Below is a screenshot of the main interface with all job offers that can be sorted by relevance:
Technology Stack
- Python 3.9+ — core language for data processing and backend logic
- Kedro — reproducible and modular data pipelines
- Pandas, NumPy — data manipulation and feature engineering
- scikit-learn — machine learning (TF-IDF vectorization, SGDClassifier)
- FastAPI — backend API for job offers, relevance scoring, and feedback
- HTMX + JavaScript — lightweight interactive frontend (no heavy framework required)
- Azure —
- AKS: container orchestration (deployments and batch jobs)

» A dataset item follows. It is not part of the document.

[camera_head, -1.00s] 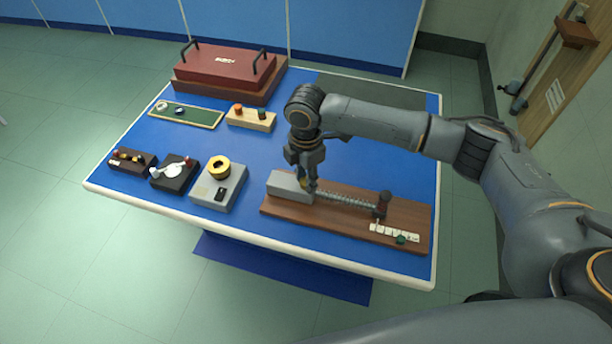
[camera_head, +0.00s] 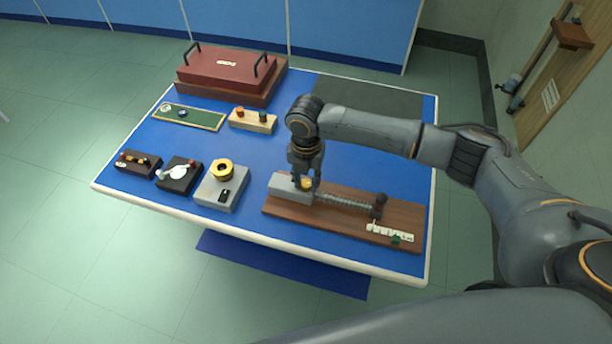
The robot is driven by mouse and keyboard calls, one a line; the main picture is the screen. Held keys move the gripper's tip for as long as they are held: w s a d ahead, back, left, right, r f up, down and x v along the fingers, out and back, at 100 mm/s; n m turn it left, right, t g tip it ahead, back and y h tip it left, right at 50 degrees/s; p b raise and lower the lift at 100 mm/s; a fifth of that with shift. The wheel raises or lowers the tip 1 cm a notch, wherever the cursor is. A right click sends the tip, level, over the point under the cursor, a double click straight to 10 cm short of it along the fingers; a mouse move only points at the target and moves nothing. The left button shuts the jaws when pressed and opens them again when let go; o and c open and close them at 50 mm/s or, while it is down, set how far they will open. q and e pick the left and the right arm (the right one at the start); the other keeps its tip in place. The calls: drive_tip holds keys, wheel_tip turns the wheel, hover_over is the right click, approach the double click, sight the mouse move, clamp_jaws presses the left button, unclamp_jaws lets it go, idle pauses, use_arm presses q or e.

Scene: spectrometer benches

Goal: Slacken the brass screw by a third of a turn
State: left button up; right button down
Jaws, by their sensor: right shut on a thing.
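The brass screw (camera_head: 306,184) shows as a small yellow piece at the right end of a grey block (camera_head: 284,187) on a brown wooden board (camera_head: 342,223). My right gripper (camera_head: 306,185) points straight down over that end of the block. Its fingers are shut on the brass screw and partly hide it. A spring (camera_head: 345,200) runs from the block to a dark post (camera_head: 379,203) on the right of the board. My left gripper is out of view.
Left of the board stand a grey box with a brass ring (camera_head: 222,170), a black box (camera_head: 178,174) and a small dark block (camera_head: 138,162). Behind are a light wooden block (camera_head: 253,121), a green tray (camera_head: 188,117) and a red case (camera_head: 227,70). The blue table is clear between them.

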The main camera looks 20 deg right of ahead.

- Azure VM: hosts the ChromaDB vector database
- Azure Blob Storage: versioning of ML models and configuration files
- Azure Database for PostgreSQL: relational database for storing jobs, likes, and relevance scores
- Docker — containerized development and deployment
- GitHub Actions — CI/CD for testing, building, and deploying Docker containers
- Redis — in-memory cache for fast job data access
- Kubernetes — scalable orchestration of API services and Kedro jobs
- Terraform — infrastructure as code for provisioning cloud resources
- PyTorch — used for HuggingFace embeddings
Kedro Pipelines: Automated Data & ML Workflow
The project relies on a robust Kedro pipeline that orchestrates the entire data and ML workflow, running on a schedule (via Airflow or cron):
-
Web Scraping: A Kedro node scrapes job offers from multiple sources/platforms.
-
Preprocessing: Each job offer is cleaned and normalized. For example, a raw job description like:
“We are looking for a Senior Python Developer to join our dynamic team!\n\nRequired skills:\n- Python\n- Django\n- Teamwork\n- Good communication\n\nPosition based in Paris, remote work possible.”
becomes after preprocessing:
“python developer senior looking join dynamic team required skills python django teamwork communication position paris remote”

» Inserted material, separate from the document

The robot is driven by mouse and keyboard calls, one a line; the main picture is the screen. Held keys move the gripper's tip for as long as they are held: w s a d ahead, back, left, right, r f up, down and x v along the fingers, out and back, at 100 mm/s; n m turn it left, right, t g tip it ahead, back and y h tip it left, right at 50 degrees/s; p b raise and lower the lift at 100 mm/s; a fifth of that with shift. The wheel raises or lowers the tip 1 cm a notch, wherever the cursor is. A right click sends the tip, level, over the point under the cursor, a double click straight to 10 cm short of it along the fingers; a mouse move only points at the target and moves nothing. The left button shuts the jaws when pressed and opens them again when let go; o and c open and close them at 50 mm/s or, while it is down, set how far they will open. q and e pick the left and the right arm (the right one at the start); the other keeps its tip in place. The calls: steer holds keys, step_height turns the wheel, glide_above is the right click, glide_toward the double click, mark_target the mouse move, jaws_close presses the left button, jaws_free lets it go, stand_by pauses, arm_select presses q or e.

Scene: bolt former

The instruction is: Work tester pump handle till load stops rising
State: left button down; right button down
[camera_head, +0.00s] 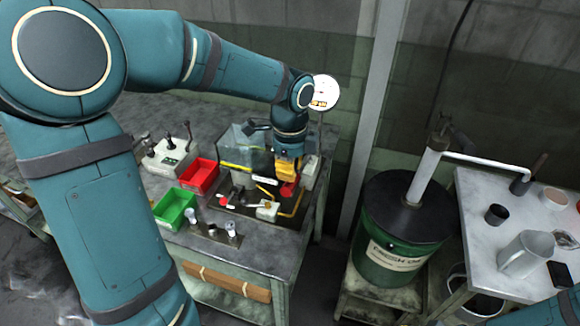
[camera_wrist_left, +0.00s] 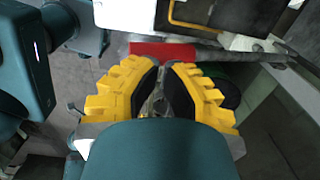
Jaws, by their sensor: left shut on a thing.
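My left gripper (camera_head: 287,172) has yellow fingers and reaches down over the tester (camera_head: 262,190) on the bench. In the left wrist view its fingers (camera_wrist_left: 160,95) are close together around a thin grey part, which I take for the pump handle; the fingers hide most of it. A red piece (camera_head: 287,190) shows just below the fingers in the head view. The round white gauge (camera_head: 325,92) stands behind the gripper on a thin post; its reading is too small to tell. My right gripper is not in view.
A red bin (camera_head: 199,176) and a green bin (camera_head: 174,207) sit left of the tester. A white box with levers (camera_head: 169,157) stands farther left. A green drum (camera_head: 390,245) and a white table (camera_head: 500,255) with cups stand at right, across a gap.

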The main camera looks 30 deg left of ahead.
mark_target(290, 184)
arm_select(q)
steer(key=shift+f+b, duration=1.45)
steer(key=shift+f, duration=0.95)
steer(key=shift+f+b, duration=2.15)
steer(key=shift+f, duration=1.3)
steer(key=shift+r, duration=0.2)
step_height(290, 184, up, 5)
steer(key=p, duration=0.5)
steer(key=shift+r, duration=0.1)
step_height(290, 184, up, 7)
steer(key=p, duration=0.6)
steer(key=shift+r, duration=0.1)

(Lowercased, stopwords removed, accents removed if any, skills normalized, etc.)
- Vectorization: The cleaned offers are embedded as vectors and stored in a ChromaDB vector database (hosted on Azure VM).
- Feedback Aggregation: The pipeline collects historical user feedback (likes/dislikes) from the app.
- ML Training: (Optional) The feedback is used to train a machine learning model to rank job offers by relevance.
- Email Notification: At the end of the pipeline, a personalized email is sent to the user with the top job recommendations for the day.
This automated pipeline ensures that the data is always fresh, the recommendations are up-to-date, and the system can continuously learn from user feedback.
Contributing
Want to contribute to this project? Please read our CONTRIBUTING.md for guidelines on how to get started, coding standards, and the development workflow.
This project uses a modern Python development workflow to ensure code quality, maintainability, and type safety:
- mypy: static type checking for Python
- pre-commit: automated code quality checks before every commit
- ruff: fast Python linter and code style enforcement
- black: uncompromising code formatter
- isort: import sorting
- pytest: comprehensive test suite
All code is checked automatically on every commit and pull request, ensuring a robust and maintainable codebase.
Secrets Management
In a typical Kedro setup, secrets are managed by placing credential files inside the conf/
directory, excluding them via .gitignore, and injecting them through GitHub Actions using
GitHub Secrets. This allows the secret YAML files to be recreated at build time before pushing
to Docker Hub. This approach is suitable for private images, as credentials can safely be embedded
inside the Docker image.
However, since my Docker image is public, I avoid embedding any secrets directly in the image.
Instead, I prefer using environment variables to handle credentials securely, depending on the
environment (e.g., local, Kubernetes, or CI/CD pipelines).